- _OBJECTIVE_:
Search the data below for the word "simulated" and copy each line that holds it.

########

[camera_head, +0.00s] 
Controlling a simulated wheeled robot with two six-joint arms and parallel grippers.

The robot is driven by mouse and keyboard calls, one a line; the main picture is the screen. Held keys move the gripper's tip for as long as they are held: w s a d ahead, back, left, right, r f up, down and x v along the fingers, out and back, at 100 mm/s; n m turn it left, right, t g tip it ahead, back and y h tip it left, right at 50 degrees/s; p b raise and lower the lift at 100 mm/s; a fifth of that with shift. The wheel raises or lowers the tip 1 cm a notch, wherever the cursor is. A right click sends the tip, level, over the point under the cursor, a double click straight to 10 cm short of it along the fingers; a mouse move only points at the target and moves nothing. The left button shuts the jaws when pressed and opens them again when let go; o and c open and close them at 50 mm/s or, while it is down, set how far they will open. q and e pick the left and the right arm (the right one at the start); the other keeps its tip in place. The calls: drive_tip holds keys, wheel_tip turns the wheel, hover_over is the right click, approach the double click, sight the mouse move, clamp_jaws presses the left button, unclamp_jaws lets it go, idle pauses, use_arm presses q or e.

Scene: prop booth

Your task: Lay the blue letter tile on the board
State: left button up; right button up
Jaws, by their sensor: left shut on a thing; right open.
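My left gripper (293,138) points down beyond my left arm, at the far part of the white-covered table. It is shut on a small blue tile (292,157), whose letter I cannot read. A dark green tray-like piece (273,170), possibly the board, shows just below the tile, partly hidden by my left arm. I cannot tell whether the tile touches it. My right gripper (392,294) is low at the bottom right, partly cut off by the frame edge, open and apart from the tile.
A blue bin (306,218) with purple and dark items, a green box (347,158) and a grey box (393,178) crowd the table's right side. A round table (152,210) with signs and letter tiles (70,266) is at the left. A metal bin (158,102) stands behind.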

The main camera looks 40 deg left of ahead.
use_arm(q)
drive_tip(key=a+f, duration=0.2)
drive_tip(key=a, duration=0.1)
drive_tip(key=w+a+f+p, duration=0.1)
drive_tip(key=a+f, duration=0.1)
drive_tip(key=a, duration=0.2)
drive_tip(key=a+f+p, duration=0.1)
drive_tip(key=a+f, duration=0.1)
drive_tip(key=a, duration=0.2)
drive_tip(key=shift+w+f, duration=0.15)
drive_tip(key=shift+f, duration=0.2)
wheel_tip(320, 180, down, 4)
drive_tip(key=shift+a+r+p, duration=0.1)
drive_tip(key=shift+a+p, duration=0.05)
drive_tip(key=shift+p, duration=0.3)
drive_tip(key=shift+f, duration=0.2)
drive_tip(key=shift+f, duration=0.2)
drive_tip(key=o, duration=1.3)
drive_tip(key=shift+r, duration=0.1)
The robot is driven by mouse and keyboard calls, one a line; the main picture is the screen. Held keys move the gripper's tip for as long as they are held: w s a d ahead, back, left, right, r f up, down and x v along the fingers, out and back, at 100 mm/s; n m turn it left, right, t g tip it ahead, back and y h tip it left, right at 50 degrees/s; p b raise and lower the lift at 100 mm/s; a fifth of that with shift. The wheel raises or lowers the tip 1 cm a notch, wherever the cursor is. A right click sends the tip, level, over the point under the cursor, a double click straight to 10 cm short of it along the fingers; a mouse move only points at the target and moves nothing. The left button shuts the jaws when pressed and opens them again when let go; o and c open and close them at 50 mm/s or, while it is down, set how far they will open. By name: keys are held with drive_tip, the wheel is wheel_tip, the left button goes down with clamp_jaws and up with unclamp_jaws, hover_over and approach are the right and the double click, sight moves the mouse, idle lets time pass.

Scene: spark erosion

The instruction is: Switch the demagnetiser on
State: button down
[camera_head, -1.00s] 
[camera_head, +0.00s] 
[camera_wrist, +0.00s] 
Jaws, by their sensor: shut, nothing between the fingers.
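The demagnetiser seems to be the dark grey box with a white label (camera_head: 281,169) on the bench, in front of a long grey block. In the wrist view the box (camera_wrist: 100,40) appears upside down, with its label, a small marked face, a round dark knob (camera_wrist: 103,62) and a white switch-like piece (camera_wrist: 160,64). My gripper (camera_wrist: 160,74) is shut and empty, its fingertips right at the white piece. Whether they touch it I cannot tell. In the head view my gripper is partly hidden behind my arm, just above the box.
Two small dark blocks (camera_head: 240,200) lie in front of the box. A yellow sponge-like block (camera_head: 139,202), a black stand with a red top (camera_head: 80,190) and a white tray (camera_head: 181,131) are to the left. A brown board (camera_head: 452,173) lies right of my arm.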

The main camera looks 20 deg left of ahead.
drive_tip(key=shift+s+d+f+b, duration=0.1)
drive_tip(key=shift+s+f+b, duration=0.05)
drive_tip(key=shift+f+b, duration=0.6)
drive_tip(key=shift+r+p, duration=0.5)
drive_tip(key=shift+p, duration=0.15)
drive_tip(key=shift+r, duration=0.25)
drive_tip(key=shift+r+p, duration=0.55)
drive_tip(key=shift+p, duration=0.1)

########

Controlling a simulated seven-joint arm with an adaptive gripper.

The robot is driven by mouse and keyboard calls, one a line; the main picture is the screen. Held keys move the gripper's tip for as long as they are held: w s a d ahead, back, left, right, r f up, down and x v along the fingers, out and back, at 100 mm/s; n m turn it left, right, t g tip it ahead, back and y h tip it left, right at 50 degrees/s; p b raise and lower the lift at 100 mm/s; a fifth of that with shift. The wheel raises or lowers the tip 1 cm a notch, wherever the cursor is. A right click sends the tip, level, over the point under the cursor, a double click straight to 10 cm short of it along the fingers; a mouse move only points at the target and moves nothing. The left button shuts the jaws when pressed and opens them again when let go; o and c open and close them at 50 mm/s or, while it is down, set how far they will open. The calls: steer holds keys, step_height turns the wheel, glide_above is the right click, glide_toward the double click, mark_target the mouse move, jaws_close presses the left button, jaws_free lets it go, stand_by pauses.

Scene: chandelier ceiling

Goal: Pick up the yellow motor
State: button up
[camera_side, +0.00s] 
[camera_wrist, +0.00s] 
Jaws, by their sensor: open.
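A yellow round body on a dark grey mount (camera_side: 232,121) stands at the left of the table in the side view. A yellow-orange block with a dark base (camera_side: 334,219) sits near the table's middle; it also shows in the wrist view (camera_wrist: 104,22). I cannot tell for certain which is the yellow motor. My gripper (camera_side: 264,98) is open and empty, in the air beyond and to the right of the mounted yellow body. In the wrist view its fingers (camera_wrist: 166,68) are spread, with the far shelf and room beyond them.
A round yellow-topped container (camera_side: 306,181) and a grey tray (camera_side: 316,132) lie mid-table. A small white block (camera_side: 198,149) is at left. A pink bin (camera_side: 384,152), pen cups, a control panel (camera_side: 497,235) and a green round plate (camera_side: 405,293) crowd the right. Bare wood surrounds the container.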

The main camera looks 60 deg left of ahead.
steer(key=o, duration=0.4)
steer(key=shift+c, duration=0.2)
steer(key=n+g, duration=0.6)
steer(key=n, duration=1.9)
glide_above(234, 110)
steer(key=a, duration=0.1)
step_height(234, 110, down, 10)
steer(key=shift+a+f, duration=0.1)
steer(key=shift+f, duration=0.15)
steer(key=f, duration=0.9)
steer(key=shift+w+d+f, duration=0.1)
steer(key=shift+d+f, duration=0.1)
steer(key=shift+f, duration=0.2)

########

- _TASK RESPONSE_:
Controlling a simulated wheeled robot with two six-joint arms and parallel grippers.
Controlling a simulated seven-joint arm with an adaptive gripper.

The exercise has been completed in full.